Outras novelas até vinham inserindo artistas e músicas de uma MPB mais clássica, especialmente com uma sonoridade aparentemente mais sofisticada. Nenhuma delas, no entanto, com um foco tão claro numa música brasileira mais ampla, que dialogasse com o universo menos urbano e mais ligado a um Brasil profundo, além do Leblon e da Avenida Paulista. Um universo ligado a ritmos populares tratados de forma menos descartável. Um Brasil menos imediatista e consumista e mais sensível e diverso.

“O Nordeste é o foco (da trilha). São os toques de um sentimento nacional com características nordestinas”, disse Rescala em uma entrevista sobre a música ouvida em ‘Velho Chico’”. Não por acaso, o que se ouve na abertura é uma nova versão para a icônica ‘Tropicália’, de Caetano Veloso. Com arranjo e regência do produtor, a canção foi regravada por Caetano com acompanhamento da Orquestra Sinfônica de Heliópolis.

Veja a abertura de ‘Velho Chico’:

A trilha traz ainda duas outras composições do baiano: ‘Como 2 e 2’, interpretada por Gal Costa, e ‘Triste Bahia’, feita pelo santamarense em cima de texto de Gregório de Mattos e presente no clássico álbum “Transa”. Uma escolha pouco óbvia, como boa parte do restante da trilha que coloca à luz em importantes, mas não tão populares atualmente, nomes da música brasileira e nordestina. Como Ednardo, que aparece com ‘Enquanto engoma a Calça’, dele mesmo com Climério; Amelinha, que surge com ‘Gemedeira’, de Robertinho do Recife e Capinan; ou mesmo Tom Zé, com ‘Senhor cidadão’ e Alceu Valença, com ‘Flor de tangerina’. Obras ou artistas que até as rádios especializadas em música brasileira costumam desprezar.

Mais surpreendente e acertada ainda é a inclusão da turma da chamada cantoria na novela. Quem imaginaria ouvir, por exemplo, o conquistense Elomar em pleno horário nobre televisivo nos dias atuais? Ele aparece com a composição ‘Incelença pro amor retirante’, cantada ao lado de Xangai. Ambos reaparecem, acompanhados de Geraldo Azevedo e Vital Farias no ‘Pot-pourri Suíte Correnteza’, presente no álbum “Cantoria 2” e que reúne ‘Barcarola do São Francisco’, de Geraldo Azevedo e Carlos Fernando; ‘Talismã’ e ‘Caravana’, de Alceu Valença e Geraldo Azevedo.
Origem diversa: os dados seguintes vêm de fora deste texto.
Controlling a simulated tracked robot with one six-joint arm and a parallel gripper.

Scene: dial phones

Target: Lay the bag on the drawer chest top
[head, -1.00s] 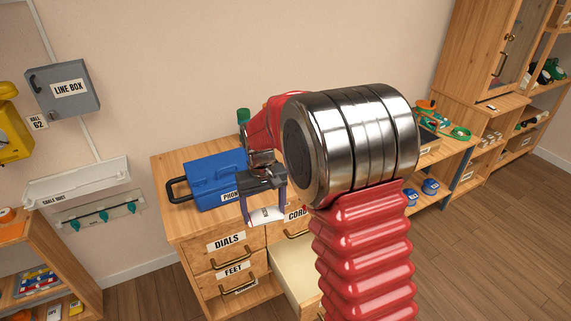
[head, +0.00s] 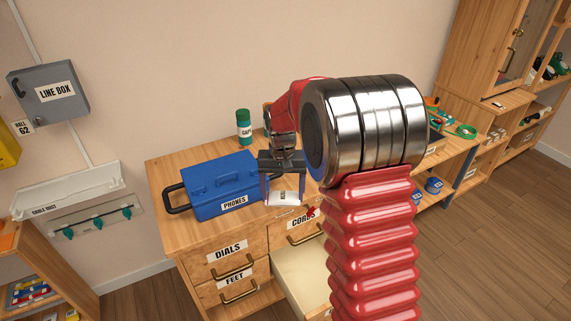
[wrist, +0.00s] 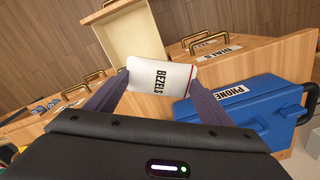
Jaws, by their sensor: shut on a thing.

Outra composição marcante dessa turma presente no folhetim global é ‘Veja Margarida’, de Vital Farias, numa interpretação de Marcelo Jeneci. As novas gerações marcam presença também com a cantora e compositora paulista Renata Rosa, com sua ‘Me leva’, além de Thiago Pethit com ‘L’Étranger (Forasteiro)’, uma versão dele e Hélio Flanders para a música de Dominique Pinto e Rafael Barion, aqui com participação da cantora Tiê. Ainda aparecem na trilha Chico César, interpretando ‘Serenata (Standchen)’, de Franz Schubert, Ludwig Rellstab e Arthur Nestrovski, Paulo Araújo, com sua ‘I-Margem’, Marisa Monte e Dadi com ‘Da Aurora até o Luar’ e Geraldo Vandré com ‘Réquiem para Matraga’.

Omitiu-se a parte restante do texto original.